Google’s latest Gemma 4 models can now run on your phone or laptop while sipping memory instead of guzzling it. The trick? A training technique that shrinks the models’ footprint without the usual hit to output quality.
What Changed
The new Gemma 4 checkpoints use something called quantization-aware training (QAT), which bakes the compression directly into the training process. It’s a departure from the standard approach — post-training quantization (PTQ) — where you squeeze the model down after it’s already learned. PTQ works, but it’s like packing a suitcase after you’ve already overstuffed it: something’s getting crumpled.
Google says QAT-optimized models outperform their PTQ counterparts on quality benchmarks while also accelerating decode speed. The models use a custom mobile-quantization schema with pre-calculated settings, 2-bit compression in select layers, plus vocabulary and short-term memory compression. The practical result: smaller models that eat less system RAM.
Five Sizes, One Technique
The QAT-optimized Gemma 4 lineup covers five variants: Gemma 4 E2B, E4B, 12B, 26B A4B, and 31B. That range matters because it means developers aren’t locked into one size class. An edge device with tight memory constraints can grab the 2B version. A laptop with room to breathe can run the 12B or 26B models for more capable local inference.
This release follows Google’s earlier launch of the laptop-grade Gemma 4 12B model earlier in the week, which brought local AI agent capabilities to everyday machines.
Why This Matters for Developers
Memory has been one of the biggest bottlenecks for on-device AI. Running a 12-billion-parameter model locally used to mean dedicate most of your RAM just to keeping the model loaded — leaving little headroom for anything else. QAT directly attacks that problem.
For developers, the implications are straightforward: you can deploy capable language models on consumer hardware without requiring users to upgrade their machines. That’s a big deal for applications handling sensitive data that can’t leave the device, or for anyone working offline on a plane or in areas with spotty connectivity.

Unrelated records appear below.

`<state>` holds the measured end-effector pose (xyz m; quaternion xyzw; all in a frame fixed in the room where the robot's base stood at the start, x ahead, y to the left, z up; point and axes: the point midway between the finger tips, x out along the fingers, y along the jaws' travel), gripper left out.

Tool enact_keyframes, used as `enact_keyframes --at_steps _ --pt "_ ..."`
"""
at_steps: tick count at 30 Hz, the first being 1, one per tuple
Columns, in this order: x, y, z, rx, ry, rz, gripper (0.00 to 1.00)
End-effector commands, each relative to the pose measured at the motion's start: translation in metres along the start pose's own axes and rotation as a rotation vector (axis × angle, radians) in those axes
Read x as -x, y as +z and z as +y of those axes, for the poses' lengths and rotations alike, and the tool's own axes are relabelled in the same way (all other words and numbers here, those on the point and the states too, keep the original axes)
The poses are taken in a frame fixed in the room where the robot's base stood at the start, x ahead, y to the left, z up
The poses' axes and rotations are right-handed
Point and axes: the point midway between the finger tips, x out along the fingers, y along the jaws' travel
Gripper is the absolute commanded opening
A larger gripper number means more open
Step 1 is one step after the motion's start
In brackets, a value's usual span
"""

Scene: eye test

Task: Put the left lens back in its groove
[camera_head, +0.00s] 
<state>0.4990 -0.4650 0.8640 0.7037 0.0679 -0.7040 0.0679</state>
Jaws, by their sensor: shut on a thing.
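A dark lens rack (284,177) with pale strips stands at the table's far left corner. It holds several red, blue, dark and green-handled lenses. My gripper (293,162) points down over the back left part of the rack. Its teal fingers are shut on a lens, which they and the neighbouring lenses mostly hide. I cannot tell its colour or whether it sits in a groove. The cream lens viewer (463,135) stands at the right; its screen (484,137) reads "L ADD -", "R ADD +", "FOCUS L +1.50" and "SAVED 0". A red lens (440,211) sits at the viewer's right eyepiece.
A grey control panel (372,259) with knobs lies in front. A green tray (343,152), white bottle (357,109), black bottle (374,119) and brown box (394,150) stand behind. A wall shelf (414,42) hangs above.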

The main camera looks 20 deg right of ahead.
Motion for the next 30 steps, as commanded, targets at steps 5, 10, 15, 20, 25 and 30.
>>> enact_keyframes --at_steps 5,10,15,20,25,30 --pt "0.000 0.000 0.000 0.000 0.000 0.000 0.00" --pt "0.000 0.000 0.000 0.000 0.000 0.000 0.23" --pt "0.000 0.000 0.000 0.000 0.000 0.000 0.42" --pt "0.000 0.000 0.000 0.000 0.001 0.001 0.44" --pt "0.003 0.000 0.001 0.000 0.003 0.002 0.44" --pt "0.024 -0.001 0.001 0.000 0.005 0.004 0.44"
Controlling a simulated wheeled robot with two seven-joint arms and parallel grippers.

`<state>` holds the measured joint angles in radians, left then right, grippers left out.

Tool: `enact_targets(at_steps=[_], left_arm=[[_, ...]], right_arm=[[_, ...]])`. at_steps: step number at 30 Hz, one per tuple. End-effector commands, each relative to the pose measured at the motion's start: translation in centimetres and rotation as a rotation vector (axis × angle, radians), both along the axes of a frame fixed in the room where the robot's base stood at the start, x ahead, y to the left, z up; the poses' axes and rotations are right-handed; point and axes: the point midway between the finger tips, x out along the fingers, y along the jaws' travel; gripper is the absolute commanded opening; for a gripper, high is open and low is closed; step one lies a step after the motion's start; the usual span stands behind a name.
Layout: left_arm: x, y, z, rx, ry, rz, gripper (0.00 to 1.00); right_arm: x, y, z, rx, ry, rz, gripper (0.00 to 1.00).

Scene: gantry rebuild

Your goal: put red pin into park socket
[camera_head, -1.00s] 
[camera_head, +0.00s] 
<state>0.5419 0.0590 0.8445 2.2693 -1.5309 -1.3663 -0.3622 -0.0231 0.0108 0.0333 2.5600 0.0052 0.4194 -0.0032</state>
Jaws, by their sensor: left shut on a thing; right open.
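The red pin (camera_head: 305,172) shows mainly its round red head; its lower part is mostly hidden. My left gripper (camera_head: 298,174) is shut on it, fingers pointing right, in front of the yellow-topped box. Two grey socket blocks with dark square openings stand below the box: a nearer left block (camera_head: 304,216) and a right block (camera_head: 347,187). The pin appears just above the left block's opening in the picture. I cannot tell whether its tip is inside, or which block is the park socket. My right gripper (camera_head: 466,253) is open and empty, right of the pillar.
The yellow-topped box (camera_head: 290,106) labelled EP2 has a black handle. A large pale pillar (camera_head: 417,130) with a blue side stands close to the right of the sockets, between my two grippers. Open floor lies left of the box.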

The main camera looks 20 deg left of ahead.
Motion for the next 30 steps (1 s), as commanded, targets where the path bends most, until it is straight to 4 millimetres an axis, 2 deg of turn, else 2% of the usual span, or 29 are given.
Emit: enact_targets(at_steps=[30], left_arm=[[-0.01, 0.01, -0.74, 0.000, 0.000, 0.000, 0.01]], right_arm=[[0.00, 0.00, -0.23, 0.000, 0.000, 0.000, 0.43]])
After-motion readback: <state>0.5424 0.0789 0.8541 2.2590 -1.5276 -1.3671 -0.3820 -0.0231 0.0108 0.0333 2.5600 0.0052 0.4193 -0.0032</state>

The models are open-source under the Apache 2.0 license and available now on Hugging Face and Kaggle.
What to Watch
QAT is still relatively uncommon in production open-weight models. If Google’s approach delivers on the quality claims — and early benchmarks suggest it does — expect other model providers to follow suit. The pressure to run AI locally isn’t going away, and every megabyte of saved memory makes on-device deployment a little more practical. Watch for QAT to become a standard checkbox in model release notes across the industry by end of year.